→ EXERCISE DETAILS:
Reproduce the listing below exactly, minus its pictures.

[begin PROVIDED MATERIAL]

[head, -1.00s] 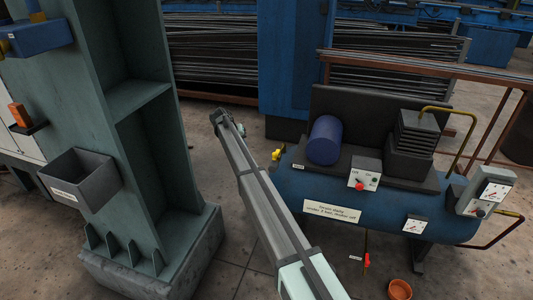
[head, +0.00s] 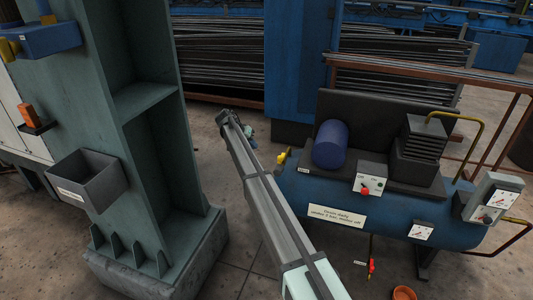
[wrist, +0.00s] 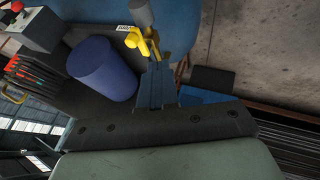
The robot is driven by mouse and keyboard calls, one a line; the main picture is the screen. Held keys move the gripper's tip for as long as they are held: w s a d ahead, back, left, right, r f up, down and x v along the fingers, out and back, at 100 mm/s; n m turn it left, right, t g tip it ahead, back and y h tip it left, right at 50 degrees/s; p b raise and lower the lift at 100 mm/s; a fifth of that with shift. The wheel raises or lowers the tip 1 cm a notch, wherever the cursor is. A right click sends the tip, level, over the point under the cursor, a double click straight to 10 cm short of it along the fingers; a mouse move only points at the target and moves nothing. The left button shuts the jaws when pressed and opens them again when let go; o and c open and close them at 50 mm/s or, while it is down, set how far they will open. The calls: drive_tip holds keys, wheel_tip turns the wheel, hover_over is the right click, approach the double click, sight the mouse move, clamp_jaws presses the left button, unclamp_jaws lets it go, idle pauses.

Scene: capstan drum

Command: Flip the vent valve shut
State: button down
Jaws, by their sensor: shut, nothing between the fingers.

[end PROVIDED MATERIAL]

→ WRITTEN ANSWER:
[head, -1.00s] 
[head, +0.00s] 
[wrist, +0.00s] 
The robot is driven by mouse and keyboard calls, one a line; the main picture is the screen. Held keys move the gripper's tip for as long as they are held: w s a d ahead, back, left, right, r f up, down and x v along the fingers, out and back, at 100 mm/s; n m turn it left, right, t g tip it ahead, back and y h tip it left, right at 50 degrees/s; p b raise and lower the lift at 100 mm/s; a fifth of that with shift. The wheel raises or lowers the tip 1 cm a notch, wherever the cursor is. A right click sends the tip, level, over the point under the cursor, a double click straight to 10 cm short of it along the fingers; a mouse move only points at the target and moves nothing. The left button shuts the jaws when pressed and opens them again when let go; o and c open and close them at 50 mm/s or, while it is down, set how far they will open. The calls: drive_tip holds keys, wheel_tip turns the wheel, hover_over is the right click, approach the double click, sight the mouse move, clamp_jaws presses the left button, unclamp_jaws lets it go, idle pauses.

Scene: capstan drum

Command: Flip the vent valve shut
State: button down
Jaws, by their sensor: shut, nothing between the fingers.

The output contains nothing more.